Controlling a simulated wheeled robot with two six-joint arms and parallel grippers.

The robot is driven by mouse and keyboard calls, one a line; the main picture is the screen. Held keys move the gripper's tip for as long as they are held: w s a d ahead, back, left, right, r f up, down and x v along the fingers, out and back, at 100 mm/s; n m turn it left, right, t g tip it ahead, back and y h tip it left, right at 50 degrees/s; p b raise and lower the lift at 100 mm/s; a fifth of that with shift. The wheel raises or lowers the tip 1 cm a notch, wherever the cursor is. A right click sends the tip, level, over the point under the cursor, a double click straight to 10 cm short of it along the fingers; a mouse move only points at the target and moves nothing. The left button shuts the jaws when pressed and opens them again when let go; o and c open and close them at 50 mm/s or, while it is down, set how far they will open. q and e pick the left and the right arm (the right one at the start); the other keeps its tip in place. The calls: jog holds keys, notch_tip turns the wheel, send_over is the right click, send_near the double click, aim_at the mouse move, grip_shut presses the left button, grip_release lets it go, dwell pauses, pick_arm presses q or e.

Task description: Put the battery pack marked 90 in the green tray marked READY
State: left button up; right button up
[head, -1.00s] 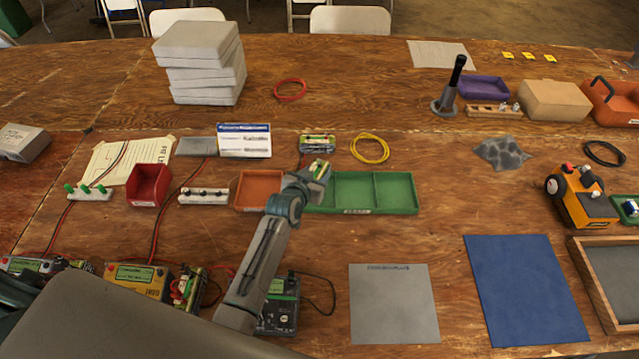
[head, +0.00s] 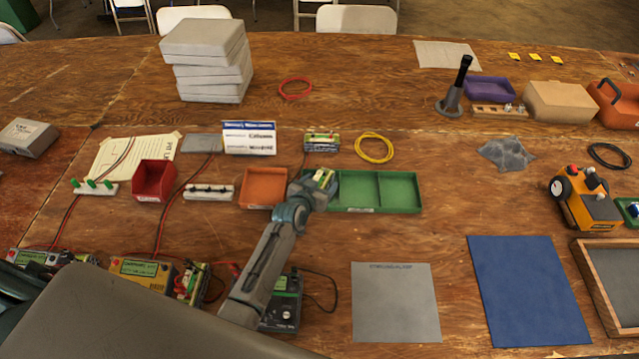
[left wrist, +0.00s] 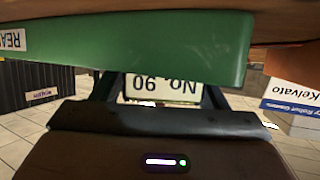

====

> DIRECTIONS: Please transcribe the material above exactly as written. Leave the pictures out.

> TASK SOLUTION:
Controlling a simulated wheeled robot with two six-joint arms and parallel grippers.

The robot is driven by mouse and keyboard calls, one a line; the main picture is the screen. Held keys move the gripper's tip for as long as they are held: w s a d ahead, back, left, right, r f up, down and x v along the fingers, out and back, at 100 mm/s; n m turn it left, right, t g tip it ahead, back and y h tip it left, right at 50 degrees/s; p b raise and lower the lift at 100 mm/s; a fifth of that with shift. The wheel raises or lowers the tip 1 cm a notch, wherever the cursor is. A right click sends the tip, level, over the point under the cursor, a double click straight to 10 cm short of it along the fingers; a mouse move only points at the target and moves nothing. The left button shuts the jaws when pressed and opens them again when let go; o and c open and close them at 50 mm/s or, while it is down, set how far they will open. q and e pick the left and the right arm (the right one at the start); the other keeps its tip in place. The calls: jog holds keys, notch_tip turns the wheel, send_over is the right click, send_near the double click, aim_at the mouse move, grip_shut presses the left button, grip_release lets it go, dwell pauses, pick_arm presses q or e.

Task description: Put the battery pack marked 90 in the green tray marked READY
State: left button up; right button up
[head, -1.00s] 
[head, +0.00s] 
[left wrist, +0.00s] 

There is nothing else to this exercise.